## SUPPLIED MATERIAL
###
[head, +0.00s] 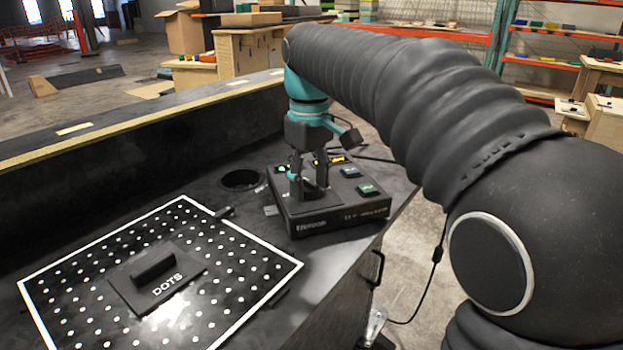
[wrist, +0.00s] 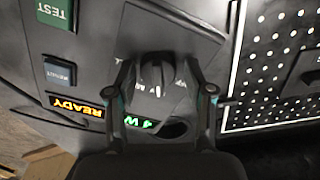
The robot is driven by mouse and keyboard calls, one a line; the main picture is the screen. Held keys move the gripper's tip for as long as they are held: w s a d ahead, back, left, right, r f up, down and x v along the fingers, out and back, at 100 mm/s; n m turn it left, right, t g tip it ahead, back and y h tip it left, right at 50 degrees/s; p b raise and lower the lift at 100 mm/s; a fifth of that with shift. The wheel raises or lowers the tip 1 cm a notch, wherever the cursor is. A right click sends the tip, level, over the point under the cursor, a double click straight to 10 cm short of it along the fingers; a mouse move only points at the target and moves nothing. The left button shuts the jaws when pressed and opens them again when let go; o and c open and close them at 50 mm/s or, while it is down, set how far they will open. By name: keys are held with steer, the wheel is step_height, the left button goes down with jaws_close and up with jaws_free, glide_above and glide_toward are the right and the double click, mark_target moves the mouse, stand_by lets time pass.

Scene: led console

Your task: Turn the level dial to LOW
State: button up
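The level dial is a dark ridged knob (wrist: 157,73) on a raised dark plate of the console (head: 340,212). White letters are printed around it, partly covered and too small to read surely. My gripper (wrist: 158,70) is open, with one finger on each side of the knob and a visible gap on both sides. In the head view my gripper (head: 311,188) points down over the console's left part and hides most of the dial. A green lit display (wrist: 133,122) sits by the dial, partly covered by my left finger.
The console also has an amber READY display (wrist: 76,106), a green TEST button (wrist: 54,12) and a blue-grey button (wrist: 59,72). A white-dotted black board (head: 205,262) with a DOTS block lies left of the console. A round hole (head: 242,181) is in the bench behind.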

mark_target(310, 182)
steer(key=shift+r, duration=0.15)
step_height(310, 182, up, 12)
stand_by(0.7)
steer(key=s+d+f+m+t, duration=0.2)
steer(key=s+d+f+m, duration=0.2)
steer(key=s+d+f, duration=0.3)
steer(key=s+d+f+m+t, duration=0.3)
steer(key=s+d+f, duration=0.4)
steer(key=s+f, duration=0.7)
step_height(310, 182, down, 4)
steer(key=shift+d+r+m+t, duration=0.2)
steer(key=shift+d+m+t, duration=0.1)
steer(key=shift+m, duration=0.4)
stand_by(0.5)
###
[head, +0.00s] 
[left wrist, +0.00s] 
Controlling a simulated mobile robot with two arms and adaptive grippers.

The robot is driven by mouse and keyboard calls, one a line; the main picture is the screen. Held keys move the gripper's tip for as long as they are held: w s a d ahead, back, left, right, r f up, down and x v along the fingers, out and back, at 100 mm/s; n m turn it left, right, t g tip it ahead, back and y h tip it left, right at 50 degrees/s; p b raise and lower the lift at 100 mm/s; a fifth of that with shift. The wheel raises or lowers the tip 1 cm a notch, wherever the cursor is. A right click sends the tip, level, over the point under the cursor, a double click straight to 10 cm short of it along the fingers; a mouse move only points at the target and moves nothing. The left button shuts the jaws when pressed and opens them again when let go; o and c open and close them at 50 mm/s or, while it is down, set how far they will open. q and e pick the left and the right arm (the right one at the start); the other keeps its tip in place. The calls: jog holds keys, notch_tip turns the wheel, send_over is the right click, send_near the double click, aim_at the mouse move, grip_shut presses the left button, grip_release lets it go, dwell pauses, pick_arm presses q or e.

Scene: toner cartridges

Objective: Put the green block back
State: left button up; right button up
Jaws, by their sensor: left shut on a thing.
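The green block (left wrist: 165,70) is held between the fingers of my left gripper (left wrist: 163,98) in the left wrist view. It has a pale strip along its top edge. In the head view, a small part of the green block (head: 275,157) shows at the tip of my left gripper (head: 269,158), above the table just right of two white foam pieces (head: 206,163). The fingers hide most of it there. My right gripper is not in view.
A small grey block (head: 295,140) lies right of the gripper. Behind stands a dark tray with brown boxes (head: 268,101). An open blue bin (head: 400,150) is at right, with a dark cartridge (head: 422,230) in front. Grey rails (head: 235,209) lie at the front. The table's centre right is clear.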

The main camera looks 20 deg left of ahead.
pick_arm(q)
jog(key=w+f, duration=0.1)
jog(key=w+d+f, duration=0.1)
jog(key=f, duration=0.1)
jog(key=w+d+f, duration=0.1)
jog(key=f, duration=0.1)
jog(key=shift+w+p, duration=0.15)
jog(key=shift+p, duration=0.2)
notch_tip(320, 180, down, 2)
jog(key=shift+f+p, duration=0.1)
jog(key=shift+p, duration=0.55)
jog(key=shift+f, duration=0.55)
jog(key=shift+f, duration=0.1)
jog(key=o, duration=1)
###
## DIRECTIONS FOR THIS TASK
From the data above, copy each line that holds "Scene".

## SOLUTION FOR THIS EXERCISE
Scene: led console
Scene: toner cartridges

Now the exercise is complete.